When hacking from afar doesn’t yield enough data for a big score, the group has tried to up the ante by outsourcing burglary. Hired hands have visited major US cities, including New York and Washington, D.C., CNN has found.

In another case, a man posing as IT support entered another US law firm and began speaking Russian into his smart glasses. That was likely intended to give the cybercriminal group a live look at the computers in the building, according to another cybersecurity researcher familiar with the case.

Before the intruder reached the desk of the lawyer whose computer he wanted to compromise, another member of the crime group called the lawyer’s cell phone, posing as a FedEx dispatcher to lure him away from this desk. The intruder plugged in the thumb drive, but the law firm’s cyber defenses blocked the attack, the researcher said.

“My expectation is that they’re targeting every major law firm in the US,” the cyber executive involved in payments to the group told CNN.

Silent Ransom Group is the only “data extortion group” the FBI is aware of that is physically accessing the proprieties of its victims, the bureau said in a statement to CNN.

There have been “numerous physical access attempts” by Silent Ransom Group in cities across the US, the FBI said. It declined CNN’s request for an interview with an FBI official focused on the cybercrime group.

Other cybercriminals have posed physical threats before, from “swatting” (in which a caller triggers a massive police response) to threatening violence. But most government and private security experts are still not trained to deal with cyber and physical threats at the same time.

“Many threat actors have found it easier to conduct things completely digitally, and therefore (the physical aspect) may be a threat that we don’t think about as much,” said Genevieve Stark, head of cybercrime and information operations intelligence analysis at Google Threat Intelligence Group. “It may be a trend where individuals are more likely to trust someone who (shows up) in person because it’s not expected”

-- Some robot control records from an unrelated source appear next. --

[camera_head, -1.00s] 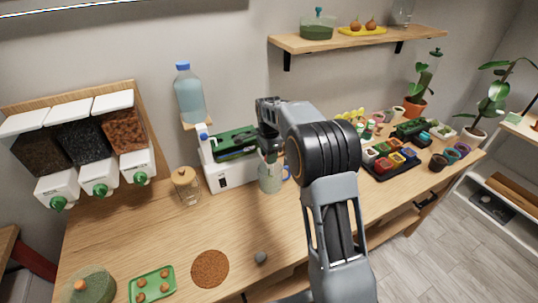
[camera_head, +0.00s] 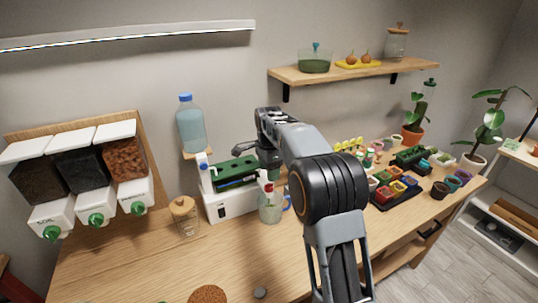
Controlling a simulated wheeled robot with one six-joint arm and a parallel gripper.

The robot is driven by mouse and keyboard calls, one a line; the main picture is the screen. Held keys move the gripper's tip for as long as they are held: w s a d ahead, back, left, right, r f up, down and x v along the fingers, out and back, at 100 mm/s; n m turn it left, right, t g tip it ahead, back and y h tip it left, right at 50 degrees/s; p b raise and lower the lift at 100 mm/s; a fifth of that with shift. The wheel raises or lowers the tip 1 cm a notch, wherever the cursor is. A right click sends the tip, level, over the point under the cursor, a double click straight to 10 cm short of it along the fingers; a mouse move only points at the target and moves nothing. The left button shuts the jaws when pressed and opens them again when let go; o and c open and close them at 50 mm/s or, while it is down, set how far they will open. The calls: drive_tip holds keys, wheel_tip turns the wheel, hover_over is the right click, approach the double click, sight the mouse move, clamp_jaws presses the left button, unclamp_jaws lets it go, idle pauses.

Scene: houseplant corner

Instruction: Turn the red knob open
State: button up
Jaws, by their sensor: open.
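A small red part (camera_head: 269,187), which looks like the red knob, shows beside a white piece at the front right of the white machine with a green top (camera_head: 232,203). It sits just above a clear jug with a blue handle (camera_head: 270,208). My gripper (camera_head: 267,170) is beyond my bent arm, pointing down close above the red part. It is open, but its fingertips are small and partly hidden. I cannot tell whether it touches the knob or which way the knob is turned.
A blue water bottle (camera_head: 191,127) stands behind the machine, and a cork-lidded jar (camera_head: 185,215) left of it. Three dispensers (camera_head: 95,180) hang at left. Colourful pots (camera_head: 395,185) crowd the right of the bench (camera_head: 140,255). A wall shelf (camera_head: 350,72) is above.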

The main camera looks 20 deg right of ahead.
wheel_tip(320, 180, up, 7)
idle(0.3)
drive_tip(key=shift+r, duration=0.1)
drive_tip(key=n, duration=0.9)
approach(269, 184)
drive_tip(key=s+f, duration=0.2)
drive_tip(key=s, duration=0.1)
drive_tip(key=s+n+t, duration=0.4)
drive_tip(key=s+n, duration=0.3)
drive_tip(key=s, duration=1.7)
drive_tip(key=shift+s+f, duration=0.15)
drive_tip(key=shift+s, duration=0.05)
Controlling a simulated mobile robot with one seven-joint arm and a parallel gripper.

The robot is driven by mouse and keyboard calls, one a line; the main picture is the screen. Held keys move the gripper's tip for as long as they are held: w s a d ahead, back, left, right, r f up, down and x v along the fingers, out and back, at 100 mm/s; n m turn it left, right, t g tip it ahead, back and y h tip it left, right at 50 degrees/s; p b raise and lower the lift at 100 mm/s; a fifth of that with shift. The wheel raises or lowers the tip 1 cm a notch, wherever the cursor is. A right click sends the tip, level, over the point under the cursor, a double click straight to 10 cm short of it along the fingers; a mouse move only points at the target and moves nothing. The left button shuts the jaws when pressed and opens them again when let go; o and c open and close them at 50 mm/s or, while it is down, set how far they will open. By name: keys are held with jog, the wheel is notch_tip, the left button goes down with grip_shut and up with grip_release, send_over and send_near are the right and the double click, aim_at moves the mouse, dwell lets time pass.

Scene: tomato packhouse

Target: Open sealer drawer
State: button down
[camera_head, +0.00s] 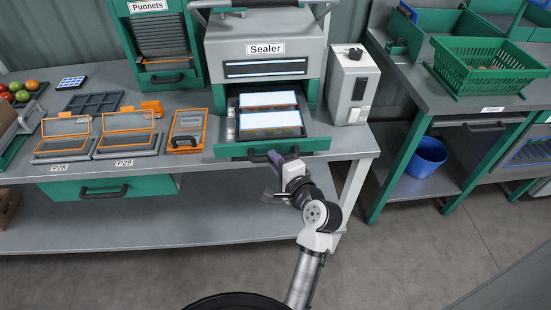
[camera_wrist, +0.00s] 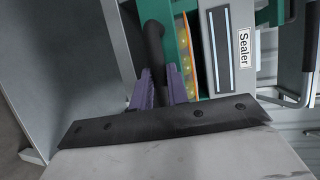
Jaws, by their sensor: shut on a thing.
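The sealer (camera_head: 265,48) is a grey machine on the bench with a "Sealer" label, also in the wrist view (camera_wrist: 216,50). Its green-fronted drawer (camera_head: 225,151) stands out toward me, with trays with pale, shiny tops and orange edges (camera_head: 270,110) in it. In the wrist view, an orange edge with yellowish round things shows beside the green front. My gripper (camera_head: 274,160) is at the drawer's front. In the wrist view, its purple fingers (camera_wrist: 160,88) are shut on the black drawer handle (camera_wrist: 153,45). The handle's lower part is hidden between the fingers.
A white control box (camera_head: 350,85) stands right of the sealer. Orange-framed trays P28 (camera_head: 65,136) and P29 (camera_head: 127,132) and an orange device (camera_head: 187,130) lie to the left. A lower bench drawer (camera_head: 105,190) is at left. Open floor lies before the bench.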

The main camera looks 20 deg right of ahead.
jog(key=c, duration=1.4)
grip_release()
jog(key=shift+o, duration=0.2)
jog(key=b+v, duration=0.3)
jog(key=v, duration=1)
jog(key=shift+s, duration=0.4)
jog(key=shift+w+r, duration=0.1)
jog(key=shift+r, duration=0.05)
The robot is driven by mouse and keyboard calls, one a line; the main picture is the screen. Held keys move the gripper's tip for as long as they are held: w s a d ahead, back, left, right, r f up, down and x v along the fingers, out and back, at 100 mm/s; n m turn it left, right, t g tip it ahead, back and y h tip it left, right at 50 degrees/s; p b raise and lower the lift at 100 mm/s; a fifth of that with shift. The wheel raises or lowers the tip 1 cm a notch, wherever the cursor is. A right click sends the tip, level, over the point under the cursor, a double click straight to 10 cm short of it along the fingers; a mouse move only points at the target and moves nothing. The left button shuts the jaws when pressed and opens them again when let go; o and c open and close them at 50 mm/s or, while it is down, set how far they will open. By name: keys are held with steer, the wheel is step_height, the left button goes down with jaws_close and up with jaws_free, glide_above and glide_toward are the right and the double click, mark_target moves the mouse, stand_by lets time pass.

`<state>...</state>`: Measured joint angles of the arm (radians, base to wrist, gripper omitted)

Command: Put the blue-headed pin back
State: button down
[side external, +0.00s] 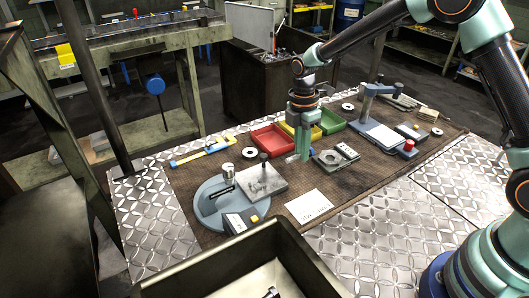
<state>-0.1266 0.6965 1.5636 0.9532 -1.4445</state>
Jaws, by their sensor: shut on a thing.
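My gripper (303,145) points down over the middle of the brown bench mat, with its green fingers closed. It is shut on something small; the fingers hide most of it and I cannot make out a blue head. A small pale piece shows beside the fingertips on the left. No blue-headed pin can be clearly picked out elsewhere. A round blue-grey fixture (207,213) stands front left of the gripper. A steel block (262,184) with a dark-knobbed post (264,158) is beside it. A grey plate with a round ring (332,157) lies just right of the fingers.
Red (270,138), yellow and green (331,121) trays sit behind the gripper. A blue-grey press stand (372,100) and a red button (409,145) are at right. A white card (309,206) lies in front. A dark bin (215,265) fills the near edge.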

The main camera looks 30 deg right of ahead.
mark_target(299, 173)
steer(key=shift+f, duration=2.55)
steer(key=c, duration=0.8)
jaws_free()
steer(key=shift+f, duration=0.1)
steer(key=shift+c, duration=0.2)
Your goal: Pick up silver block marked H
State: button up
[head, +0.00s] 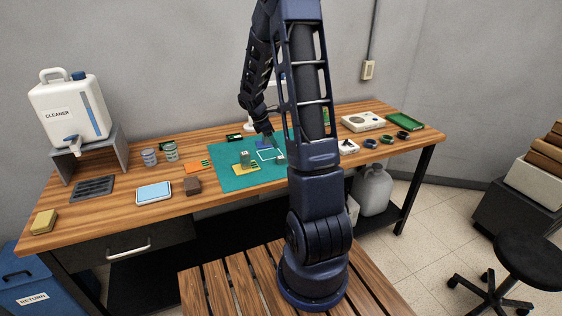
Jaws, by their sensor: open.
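A teal mat (228,182) lies on the wooden workbench (130,205). A small greyish block (245,157) stands on a yellow pad (247,167) on the mat. A second small pale block (280,159) sits to its right, by the white outline on the mat. Any letters on the blocks are too small to read, so I cannot tell which one is marked H. My gripper (267,139) is open above the back part of the mat, behind and between the two blocks. A blue patch (262,144) shows beneath it. My upright arm hides the mat's right part.
An orange piece (197,165), a brown block (193,185), a blue-topped tray (154,192) and clear cups (170,151) stand left of the mat. A cleaner jug (70,112) is at the far left. Several rings (371,143) and a green tray (405,121) lie right of my arm.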

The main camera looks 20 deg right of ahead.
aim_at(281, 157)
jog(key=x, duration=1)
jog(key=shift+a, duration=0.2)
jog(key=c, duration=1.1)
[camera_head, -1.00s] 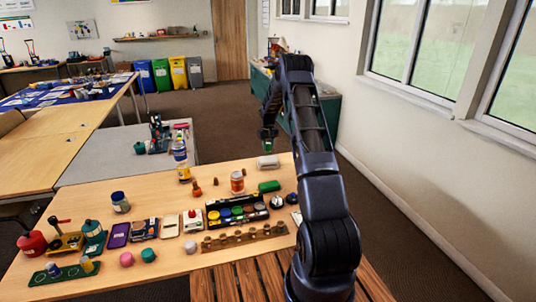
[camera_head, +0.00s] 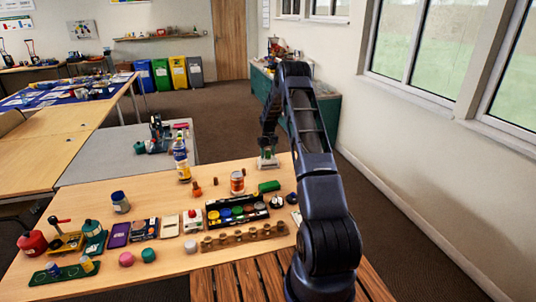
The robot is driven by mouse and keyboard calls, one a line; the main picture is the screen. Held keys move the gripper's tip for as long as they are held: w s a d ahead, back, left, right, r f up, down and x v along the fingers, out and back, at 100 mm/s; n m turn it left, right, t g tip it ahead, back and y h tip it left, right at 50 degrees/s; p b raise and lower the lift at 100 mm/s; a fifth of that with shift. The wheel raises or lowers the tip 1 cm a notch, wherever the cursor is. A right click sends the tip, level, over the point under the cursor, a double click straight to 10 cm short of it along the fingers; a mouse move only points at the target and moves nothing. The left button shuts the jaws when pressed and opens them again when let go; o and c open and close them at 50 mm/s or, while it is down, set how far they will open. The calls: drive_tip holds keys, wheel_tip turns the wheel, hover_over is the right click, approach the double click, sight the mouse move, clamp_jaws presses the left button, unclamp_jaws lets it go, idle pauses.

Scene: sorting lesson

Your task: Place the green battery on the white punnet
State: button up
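My gripper (camera_head: 267,151) is at the far right part of the wooden table, low over the white punnet (camera_head: 267,164). It appears shut on the green battery (camera_head: 267,154), of which only a small green patch shows between the fingers. The battery is at the punnet, but I cannot tell whether it touches it. The fingers and battery hide part of the punnet.
A green block (camera_head: 269,186) lies just in front of the punnet. An orange-labelled jar (camera_head: 237,182) and a tall bottle (camera_head: 181,160) stand to the left. A black tray of coloured pots (camera_head: 237,210) lies nearer. Several other items crowd the left side.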

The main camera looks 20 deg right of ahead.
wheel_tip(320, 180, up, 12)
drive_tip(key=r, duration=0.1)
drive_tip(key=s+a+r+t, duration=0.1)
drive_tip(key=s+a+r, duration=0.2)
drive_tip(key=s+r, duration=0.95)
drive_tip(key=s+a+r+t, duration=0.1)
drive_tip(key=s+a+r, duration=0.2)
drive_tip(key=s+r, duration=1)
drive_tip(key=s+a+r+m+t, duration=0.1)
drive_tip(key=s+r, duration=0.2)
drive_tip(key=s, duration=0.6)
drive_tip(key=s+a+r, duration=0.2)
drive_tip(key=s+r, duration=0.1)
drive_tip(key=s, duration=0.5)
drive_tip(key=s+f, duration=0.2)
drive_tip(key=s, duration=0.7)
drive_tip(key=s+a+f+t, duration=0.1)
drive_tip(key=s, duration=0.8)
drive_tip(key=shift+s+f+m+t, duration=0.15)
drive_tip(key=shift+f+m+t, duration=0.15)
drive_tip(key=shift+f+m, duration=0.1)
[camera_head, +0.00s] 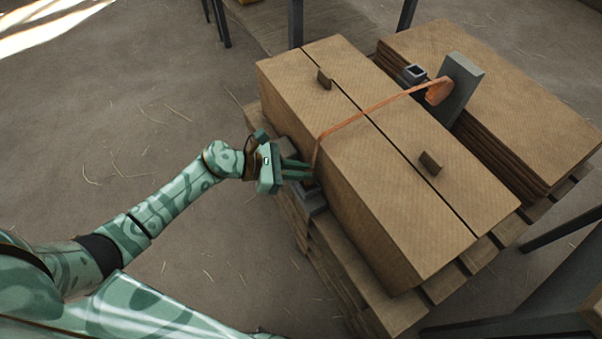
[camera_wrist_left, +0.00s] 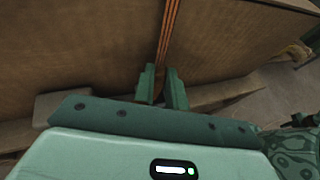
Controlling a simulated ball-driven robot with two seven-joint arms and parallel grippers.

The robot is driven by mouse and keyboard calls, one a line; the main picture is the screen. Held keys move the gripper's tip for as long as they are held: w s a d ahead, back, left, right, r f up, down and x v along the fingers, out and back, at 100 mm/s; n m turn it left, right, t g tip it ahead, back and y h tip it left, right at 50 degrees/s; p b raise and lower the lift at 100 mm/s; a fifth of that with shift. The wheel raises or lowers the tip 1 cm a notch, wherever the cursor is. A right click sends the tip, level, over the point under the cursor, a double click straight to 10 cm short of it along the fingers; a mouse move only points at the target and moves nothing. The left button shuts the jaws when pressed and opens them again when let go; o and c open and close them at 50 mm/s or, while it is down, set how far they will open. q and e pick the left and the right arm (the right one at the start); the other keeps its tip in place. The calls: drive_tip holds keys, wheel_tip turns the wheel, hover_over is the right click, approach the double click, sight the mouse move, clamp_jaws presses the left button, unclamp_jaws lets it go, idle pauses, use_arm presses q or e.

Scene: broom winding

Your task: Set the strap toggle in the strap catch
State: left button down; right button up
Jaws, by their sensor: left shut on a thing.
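The orange strap (camera_head: 372,108) runs from a grey post (camera_head: 460,88) across the top of the cardboard carton (camera_head: 390,185) and down its near left side. My left gripper (camera_head: 308,172) is at that side, shut at the strap's lower end. In the left wrist view the strap (camera_wrist_left: 170,30) comes straight down the carton wall to between the fingers of my left gripper (camera_wrist_left: 163,88). The toggle is mostly hidden between the fingers. A grey block (camera_head: 314,200), seemingly the strap catch, sits just below the fingers at the carton's foot, partly hidden. My right gripper is out of view.
The carton stands on a wooden pallet (camera_head: 445,284). A stack of flat cardboard (camera_head: 510,105) lies to its right. Two small brown blocks (camera_head: 430,163) stick up from the carton top. Dark metal legs stand at the back and right. The floor at left is clear.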

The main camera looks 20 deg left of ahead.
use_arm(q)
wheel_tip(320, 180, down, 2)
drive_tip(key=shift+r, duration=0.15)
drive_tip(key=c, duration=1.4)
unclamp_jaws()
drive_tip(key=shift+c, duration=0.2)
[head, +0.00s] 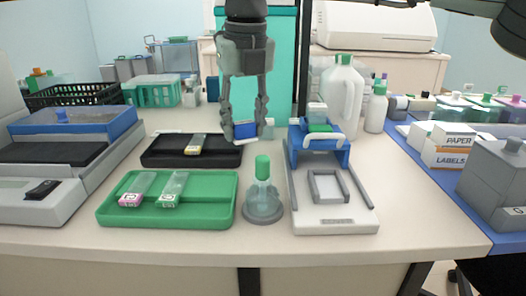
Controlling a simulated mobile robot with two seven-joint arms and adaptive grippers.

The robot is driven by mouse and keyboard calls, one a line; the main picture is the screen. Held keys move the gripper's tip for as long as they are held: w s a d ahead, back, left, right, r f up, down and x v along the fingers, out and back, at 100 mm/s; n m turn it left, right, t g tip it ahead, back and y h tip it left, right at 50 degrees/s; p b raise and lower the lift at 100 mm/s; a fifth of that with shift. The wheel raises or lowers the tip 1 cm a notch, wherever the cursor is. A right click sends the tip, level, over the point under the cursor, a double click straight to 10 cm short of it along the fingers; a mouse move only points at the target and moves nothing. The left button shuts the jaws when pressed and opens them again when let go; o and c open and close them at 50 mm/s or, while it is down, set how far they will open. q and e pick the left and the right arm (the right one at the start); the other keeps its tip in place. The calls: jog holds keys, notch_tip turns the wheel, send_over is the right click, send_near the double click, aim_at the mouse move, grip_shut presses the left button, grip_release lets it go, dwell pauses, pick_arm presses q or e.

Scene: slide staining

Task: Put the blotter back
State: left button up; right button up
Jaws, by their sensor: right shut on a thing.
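My left gripper is not in view.
A green tray (105,211) with two labelled slide holders lies front left. A green-capped bottle (263,197) stands between that tray and the board. A white jug (342,98) stands behind the board. Bare tabletop shows along the front and right of the board.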

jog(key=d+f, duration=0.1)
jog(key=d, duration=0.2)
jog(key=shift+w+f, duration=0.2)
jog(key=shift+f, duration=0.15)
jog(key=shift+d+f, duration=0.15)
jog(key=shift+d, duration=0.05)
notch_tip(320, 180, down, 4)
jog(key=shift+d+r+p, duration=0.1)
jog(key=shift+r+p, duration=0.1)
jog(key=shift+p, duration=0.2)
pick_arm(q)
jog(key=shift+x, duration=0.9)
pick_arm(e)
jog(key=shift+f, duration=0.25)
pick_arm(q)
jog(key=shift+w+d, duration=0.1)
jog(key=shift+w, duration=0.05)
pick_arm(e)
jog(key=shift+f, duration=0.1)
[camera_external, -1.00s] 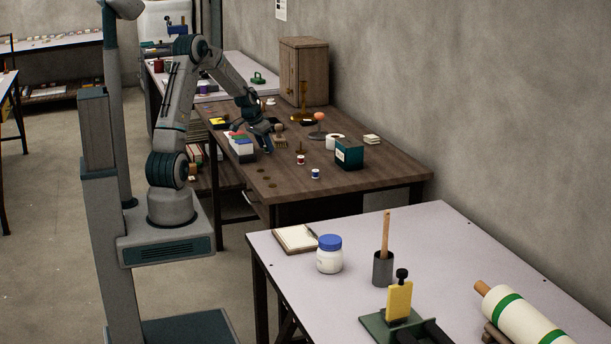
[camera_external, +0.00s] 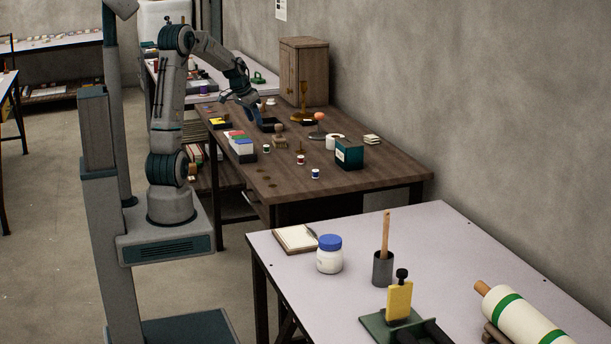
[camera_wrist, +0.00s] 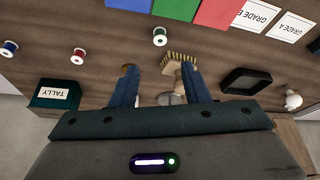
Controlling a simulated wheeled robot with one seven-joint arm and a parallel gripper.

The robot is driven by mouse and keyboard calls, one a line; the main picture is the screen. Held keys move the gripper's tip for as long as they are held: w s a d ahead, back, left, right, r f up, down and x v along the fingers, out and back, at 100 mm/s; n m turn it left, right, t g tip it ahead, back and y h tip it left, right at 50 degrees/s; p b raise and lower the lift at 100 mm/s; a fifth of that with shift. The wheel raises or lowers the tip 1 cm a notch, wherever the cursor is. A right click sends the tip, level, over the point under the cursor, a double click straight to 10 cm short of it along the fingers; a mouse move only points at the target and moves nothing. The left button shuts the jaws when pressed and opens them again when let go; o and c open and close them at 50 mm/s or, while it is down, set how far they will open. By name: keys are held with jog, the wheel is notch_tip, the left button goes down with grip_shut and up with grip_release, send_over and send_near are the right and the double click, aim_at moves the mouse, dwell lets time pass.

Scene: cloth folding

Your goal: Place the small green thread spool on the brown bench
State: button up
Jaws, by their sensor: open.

The Silent Ransom Group hackers are no strangers to the FBI. Cybersecurity researchers believe some of its members were involved in the infamous Conti ransomware gang that dissolved in 2022 after a Ukrainian man leaked thousands of the group’s internal chat logs in retaliation for Russia’s full-scale invasion of Ukraine. The leak included evidence that the hackers had connections with Russian intelligence.

The FBI spent years gathering evidence on Conti and tracking its members’ movements (one alleged member pleaded guilty in US court this month). The Ukrainian man told CNN that the FBI asked him to stop leaking the Conti files, apparently because it might interfere with the bureau’s investigation. Now, the FBI is building a case against the Silent Ransom Group by tracking law firms’ payments on the blockchain, multiple sources familiar with the investigation told CNN.

The investigation isn’t completely digital.

Over the last year, at least two US law firms have received extortion letters in the mail demanding payment in cryptocurrency or cash not to leak data allegedly stolen from the firms, according to Nicolo, the executive with cyber insurance firm Coalition. The return addresses on the envelopes were empty offices in Washington, DC, and Boston, she said, calling it “eerie.”

The letters were signed by a different cybercrime group, but Nicolo thinks it’s a false flag. The forensics show that Silent Ransom Group hacked at least one of the firms, she said.

“I think we are going to see more and more of that,” Nicolo said, referring to break-in attempts and other physical threats to victim organizations.

“It’s a fine line between hoping you get paid and/or hacking enough victims that you’re making money somewhere, and having to apply that next level of pressure,” she said.